The Dear, Green Place by Archie Hind

Polygon, 2008, 248 p, plus viii p introduction by Alasdair Gray. In The Dear Green Place and Fur Sadie.

Borrowed from a threatened library. (One of the 100 Best Scottish Books.)

 The Dear, Green Place cover

Many Scottish novels betray a love of the country’s landscape, some even start with descriptions of it. So too it is with The Dear, Green Place, except – the place in question being Glasgow – it’s a cityscape we are reading about. Glasgow’s name is supposedly from the Gaelic Gles Chu, (“the dear green place”) the location where St Mungo (St Kentigern in the Celtic) built his little church and founded the settlement which became the second city of the empire. As described here, “A Calvinist, Protestant city. The influx of Roman Catholic Irish and Continental Jews had done nothing to change it. Even they in the end became Calvinist.” (This is true not just of Glasgow but reflective of Scotland as a whole.)

Our protagonist, Mat Craig, thinks of the city that, “the foundries, steelworks, warehouses, railways, factories, ships, the great industrial and inventive exploits seemed to give it all a kind of charm, a feeling of energy and promise,” and finds pride in the thought that during the (1945-51) Labour Government’s first term of office domestic life changed from sordidness and squalor to become decent. Like many a working man of the times he is well read – the text is peppered with references to art and literature, in particular to Thomas Mann – and capable of finding the dynamic sublime in the dripping of raindrops from one rail of a fence to another. “The dynamic sublime. A wee Glesca one. All on a reduced scale.” On New Year celebrations he feels that it is, “good in the depth of winter to have a formal and ceremonious occasion for the release of inhibitions, but in Glasgow drink still leaves the sober certainty of the bitterness of life and the inexorable passage of time.”

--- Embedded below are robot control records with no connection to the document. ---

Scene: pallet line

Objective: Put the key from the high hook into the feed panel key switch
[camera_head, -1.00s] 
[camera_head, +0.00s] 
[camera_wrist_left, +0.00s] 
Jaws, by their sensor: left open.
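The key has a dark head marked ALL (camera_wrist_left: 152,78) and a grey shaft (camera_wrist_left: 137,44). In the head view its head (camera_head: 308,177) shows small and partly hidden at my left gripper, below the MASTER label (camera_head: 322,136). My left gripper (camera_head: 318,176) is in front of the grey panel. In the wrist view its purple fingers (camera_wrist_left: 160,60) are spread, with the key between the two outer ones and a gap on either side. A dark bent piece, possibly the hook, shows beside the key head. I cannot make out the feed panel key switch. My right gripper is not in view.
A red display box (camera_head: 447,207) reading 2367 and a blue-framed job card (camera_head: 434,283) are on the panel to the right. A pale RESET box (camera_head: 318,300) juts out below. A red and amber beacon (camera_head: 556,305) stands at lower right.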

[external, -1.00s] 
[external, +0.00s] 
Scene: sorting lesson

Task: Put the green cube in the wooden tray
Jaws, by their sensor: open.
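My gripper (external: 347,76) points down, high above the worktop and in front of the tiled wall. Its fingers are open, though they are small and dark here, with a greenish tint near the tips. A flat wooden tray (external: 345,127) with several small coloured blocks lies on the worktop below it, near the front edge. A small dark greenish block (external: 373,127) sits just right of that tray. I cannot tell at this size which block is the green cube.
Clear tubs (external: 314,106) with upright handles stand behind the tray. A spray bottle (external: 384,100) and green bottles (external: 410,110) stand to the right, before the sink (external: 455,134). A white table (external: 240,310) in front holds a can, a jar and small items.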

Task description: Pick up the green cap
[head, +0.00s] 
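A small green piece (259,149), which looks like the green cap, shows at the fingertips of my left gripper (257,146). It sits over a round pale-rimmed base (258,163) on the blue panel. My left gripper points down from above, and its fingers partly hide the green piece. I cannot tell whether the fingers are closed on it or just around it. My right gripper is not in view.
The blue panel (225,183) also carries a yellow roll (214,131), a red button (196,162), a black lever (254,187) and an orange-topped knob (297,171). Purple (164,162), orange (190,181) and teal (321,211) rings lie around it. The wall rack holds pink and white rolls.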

His great ambition is to be a writer but his mother is against him getting above himself. She complains when he gives up his office job, “It’s a guid respectable job with a collar and tie.” He replies, “Aye. It’s respectable. And I’m fed up to the teeth with respectability. As soon as anyone shows any sign of gumption you want him to become respectable. Put a collar and tie on. It’s in case they’ll bite. They’re frightened they’ll bite. And so they will. The ones that don’t get collared.” But, he thought, he would always have to make concessions to others just because he loved them. “It was exactly thus that conscience makes cowards of us all.”

He marries and to make ends meet goes to work alongside his brother in a slaughterhouse. There are vivid descriptions of the processes involved in rendering an animal fit for human consumption. He meets with minor success with a few short stories written in a style he knows will sell but completing his novel is a more elusive task. Even stopping work and living on his and his wife’s savings isn’t enough. He feels a deep attachment to his art, “obliging him to accept the arrogant task of creating art out of deprivation rather than choose the easy way of leaving deprivation behind him…. To attempt the difficult, almost impossible task of making art out of his Scottishness rather than turn towards a sophisticated, successful but alien tradition.”

On the death of his father in a lorry accident he thinks, “everything in human life – the everyday common tasks, sex, love, contentment, aspiration, ordinary human intercourse, hope, laughter, were like dirty snivelling little secrets being uncovered by this sneering, wicked, expedient, mechanistic force that was the world,” and conceives “a story of this bonny wean, of a gifted child who’d scatter his useless gifts about the world; a story of prodigality, of waste, of squandering, which would contain all his sourness, pessimism and accusation; and his love too.”

An intensely literary book, The Dear, Green Place is about the struggle to stay yourself and be true to a vision, and the difficulties that lie along that path. And a reminder that knowledge and deep thinking do not belong exclusively to the well-heeled.

According to Alasdair Gray’s introduction (again I left this till after reading the book) Hind’s shorter works – plays, radio scripts and some short stories – are now lost. All that remains of his œuvre is contained within this book’s covers. The Dear, Green Place is the major part and acts in contrast to the stereotypical view of Glasgow and its inhabitants as portrayed in the likes of No Mean City. Gray tells us that Gles Chu has been previously translated as green hollow, green churchyard, greyhounds ferry, dear stream, and later, in Glasgow’s industrial, imperial pomp, grey forge or grey smithy but that the dear green place, Hinds’s own translation, is now generally accepted. Though sometimes, still – even now the smoke and the industry have largely gone – that description can seem inapt, the city does have an abundance of parks and leafy spaces.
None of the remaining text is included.